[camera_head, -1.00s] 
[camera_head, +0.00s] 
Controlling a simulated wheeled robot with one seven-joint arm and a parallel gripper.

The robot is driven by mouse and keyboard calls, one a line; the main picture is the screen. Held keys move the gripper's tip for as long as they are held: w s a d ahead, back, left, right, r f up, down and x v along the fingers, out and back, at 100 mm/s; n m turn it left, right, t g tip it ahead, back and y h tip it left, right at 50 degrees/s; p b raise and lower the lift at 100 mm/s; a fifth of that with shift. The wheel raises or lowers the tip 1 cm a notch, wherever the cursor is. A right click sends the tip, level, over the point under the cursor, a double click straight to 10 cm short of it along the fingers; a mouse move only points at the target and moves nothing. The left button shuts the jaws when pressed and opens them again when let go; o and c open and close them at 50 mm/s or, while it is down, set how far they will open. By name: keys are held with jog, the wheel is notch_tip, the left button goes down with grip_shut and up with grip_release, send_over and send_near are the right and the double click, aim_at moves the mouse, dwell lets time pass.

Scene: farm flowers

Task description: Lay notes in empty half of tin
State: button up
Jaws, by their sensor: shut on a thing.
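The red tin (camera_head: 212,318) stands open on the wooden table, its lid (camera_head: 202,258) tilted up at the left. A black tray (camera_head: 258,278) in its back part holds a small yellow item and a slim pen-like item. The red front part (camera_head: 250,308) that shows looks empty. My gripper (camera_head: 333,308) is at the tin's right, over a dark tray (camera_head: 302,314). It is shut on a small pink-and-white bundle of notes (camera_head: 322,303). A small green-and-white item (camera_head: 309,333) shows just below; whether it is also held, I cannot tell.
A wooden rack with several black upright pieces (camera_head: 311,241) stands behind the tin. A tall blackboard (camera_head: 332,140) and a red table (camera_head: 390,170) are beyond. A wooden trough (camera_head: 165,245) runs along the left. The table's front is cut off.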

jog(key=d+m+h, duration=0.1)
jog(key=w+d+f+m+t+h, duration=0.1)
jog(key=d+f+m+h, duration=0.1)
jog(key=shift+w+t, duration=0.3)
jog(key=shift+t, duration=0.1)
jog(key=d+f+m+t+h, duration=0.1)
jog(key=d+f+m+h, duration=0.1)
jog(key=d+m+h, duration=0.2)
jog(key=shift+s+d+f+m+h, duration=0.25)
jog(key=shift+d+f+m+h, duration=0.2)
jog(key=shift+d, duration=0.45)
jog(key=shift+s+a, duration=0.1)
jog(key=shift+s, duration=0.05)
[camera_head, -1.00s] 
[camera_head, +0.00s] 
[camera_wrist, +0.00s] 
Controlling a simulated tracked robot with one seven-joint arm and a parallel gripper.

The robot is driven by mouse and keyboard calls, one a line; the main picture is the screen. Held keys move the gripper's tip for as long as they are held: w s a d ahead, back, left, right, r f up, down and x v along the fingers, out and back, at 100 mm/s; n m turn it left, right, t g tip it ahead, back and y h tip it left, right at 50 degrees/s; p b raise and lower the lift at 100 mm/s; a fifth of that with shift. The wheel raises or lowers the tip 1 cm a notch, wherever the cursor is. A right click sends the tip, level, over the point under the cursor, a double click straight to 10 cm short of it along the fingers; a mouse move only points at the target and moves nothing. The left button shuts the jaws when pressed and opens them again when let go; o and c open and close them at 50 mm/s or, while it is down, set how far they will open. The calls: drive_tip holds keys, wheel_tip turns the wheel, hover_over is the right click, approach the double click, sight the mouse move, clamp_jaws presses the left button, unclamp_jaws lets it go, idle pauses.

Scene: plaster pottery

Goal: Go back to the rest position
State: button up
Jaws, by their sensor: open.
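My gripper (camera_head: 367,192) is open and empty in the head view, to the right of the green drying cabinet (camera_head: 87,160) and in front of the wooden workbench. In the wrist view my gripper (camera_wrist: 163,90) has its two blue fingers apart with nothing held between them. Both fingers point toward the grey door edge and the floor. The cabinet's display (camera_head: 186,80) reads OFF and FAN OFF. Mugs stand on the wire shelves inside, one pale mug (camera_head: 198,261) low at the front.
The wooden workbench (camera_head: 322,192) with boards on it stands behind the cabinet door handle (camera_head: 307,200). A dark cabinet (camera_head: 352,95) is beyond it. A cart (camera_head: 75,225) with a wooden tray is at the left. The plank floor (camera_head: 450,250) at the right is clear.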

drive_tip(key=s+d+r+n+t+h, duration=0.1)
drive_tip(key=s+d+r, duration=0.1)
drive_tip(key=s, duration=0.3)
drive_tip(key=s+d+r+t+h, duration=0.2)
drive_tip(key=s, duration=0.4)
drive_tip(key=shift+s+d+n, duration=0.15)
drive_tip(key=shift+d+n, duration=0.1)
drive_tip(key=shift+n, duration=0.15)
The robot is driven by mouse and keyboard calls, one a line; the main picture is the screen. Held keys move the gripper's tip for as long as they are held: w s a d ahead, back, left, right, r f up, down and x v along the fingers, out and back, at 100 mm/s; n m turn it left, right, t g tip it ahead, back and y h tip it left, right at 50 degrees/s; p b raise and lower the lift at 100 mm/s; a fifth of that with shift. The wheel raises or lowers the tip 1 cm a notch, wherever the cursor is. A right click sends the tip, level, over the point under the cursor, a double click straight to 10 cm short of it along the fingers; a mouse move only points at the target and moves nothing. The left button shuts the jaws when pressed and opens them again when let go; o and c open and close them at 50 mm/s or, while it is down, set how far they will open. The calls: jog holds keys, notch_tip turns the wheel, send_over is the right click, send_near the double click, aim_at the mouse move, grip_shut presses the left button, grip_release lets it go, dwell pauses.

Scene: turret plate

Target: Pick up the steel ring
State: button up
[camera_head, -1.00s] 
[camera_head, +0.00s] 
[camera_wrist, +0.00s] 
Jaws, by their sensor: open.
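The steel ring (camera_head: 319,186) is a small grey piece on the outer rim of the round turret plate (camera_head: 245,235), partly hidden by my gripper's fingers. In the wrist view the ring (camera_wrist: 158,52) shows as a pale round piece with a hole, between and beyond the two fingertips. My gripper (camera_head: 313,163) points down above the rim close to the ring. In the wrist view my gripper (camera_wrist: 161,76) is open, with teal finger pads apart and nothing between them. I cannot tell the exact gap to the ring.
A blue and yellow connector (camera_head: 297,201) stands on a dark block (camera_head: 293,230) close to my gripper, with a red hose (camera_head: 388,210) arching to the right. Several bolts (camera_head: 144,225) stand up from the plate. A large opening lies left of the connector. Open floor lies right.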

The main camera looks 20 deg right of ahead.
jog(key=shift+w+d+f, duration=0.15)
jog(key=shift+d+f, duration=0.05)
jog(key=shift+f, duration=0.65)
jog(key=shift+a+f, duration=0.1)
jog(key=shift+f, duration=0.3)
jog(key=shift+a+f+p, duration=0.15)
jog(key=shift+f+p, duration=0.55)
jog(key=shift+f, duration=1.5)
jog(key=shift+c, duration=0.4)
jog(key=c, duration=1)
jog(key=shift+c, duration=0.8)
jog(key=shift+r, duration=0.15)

━━━━━━━━━━━━━━━━━━━━

## THE TASK
Count every line of the records that holds "seven". State the number, nothing else.

## ANSWER TO THIS PROBLEM
2